I don’t know if it’s correct to suggest that this conversation hasn’t been taking place. I’m sure it has been on campuses where librarians and IT staff work collaboratively. The Council of Independent Colleges has for several years now run workshops on the transformation of the academic library that bring together librarian-administrator teams to discuss how to position the library for a digital future. The TLT Group has for nearly a decade now brought together librarians with faculty and IT experts to discuss how as a community we advance the possibilities of applying technology for teaching and learning – and the integration of the library into the teaching and learning process (a critical role for the future academic library and one that continues to be overlooked or undervalued in these “where are we headed next” articles).
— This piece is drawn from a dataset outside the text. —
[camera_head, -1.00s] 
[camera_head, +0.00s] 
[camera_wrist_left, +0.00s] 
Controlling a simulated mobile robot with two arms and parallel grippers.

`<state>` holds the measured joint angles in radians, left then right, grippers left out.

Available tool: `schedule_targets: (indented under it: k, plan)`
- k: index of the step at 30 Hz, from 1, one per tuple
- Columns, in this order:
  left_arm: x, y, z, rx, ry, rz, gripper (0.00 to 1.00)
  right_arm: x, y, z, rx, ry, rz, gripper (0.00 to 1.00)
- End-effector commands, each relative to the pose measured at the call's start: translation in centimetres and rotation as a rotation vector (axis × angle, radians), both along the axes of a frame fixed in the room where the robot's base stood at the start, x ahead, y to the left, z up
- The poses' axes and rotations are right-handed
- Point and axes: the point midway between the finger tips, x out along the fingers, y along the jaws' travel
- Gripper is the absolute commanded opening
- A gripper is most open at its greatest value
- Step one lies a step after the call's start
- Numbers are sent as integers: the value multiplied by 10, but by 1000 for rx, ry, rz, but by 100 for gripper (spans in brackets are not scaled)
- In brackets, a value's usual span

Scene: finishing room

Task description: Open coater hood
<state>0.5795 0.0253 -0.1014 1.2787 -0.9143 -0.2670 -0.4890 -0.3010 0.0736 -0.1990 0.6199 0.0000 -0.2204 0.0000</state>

These limited opportunities aside, Campbell’s article makes the right point about widening the discussion. EDUCAUSE serves this cause well by giving this article a high profile that will allow the issues to gain attention from other sectors of the academic institution. Despite the proliferation of our own library literature, which we can be reasonably sure is rarely (if ever) read by non-library administrators and faculty, academic librarians, as authors, association officers, or editorial board members, are rarely at the table where other academic administrators sit. As a result we have little power or representation in creating change in higher education. Perhaps Campbell’s article and others like it that will follow, but only if we make it happen, will do more to create a voice for academic librarians in the broader academic community.